• _What is expected_
Copy the lines that follow, keeping every character the same.

• _Supplied material_

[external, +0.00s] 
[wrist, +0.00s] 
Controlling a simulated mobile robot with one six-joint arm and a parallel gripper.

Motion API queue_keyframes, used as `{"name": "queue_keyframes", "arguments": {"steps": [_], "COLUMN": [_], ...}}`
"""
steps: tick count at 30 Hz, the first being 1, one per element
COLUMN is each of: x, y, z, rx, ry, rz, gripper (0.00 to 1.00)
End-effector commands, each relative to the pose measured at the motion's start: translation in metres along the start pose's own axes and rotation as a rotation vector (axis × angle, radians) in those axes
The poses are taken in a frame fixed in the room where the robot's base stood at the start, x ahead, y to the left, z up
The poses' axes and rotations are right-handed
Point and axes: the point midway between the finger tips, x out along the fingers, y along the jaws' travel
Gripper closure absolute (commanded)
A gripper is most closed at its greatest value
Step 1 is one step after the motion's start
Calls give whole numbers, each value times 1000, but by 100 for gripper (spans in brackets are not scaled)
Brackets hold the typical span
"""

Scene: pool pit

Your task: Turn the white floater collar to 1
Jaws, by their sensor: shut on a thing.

• _Task result_
[external, +0.00s] 
[wrist, +0.00s] 
Controlling a simulated mobile robot with one six-joint arm and a parallel gripper.

Motion API queue_keyframes, used as `{"name": "queue_keyframes", "arguments": {"steps": [_], "COLUMN": [_], ...}}`
"""
steps: tick count at 30 Hz, the first being 1, one per element
COLUMN is each of: x, y, z, rx, ry, rz, gripper (0.00 to 1.00)
End-effector commands, each relative to the pose measured at the motion's start: translation in metres along the start pose's own axes and rotation as a rotation vector (axis × angle, radians) in those axes
The poses are taken in a frame fixed in the room where the robot's base stood at the start, x ahead, y to the left, z up
The poses' axes and rotations are right-handed
Point and axes: the point midway between the finger tips, x out along the fingers, y along the jaws' travel
Gripper closure absolute (commanded)
A gripper is most closed at its greatest value
Step 1 is one step after the motion's start
Calls give whole numbers, each value times 1000, but by 100 for gripper (spans in brackets are not scaled)
Brackets hold the typical span
"""

Scene: pool pit

Your task: Turn the white floater collar to 1
Jaws, by their sensor: shut on a thing.

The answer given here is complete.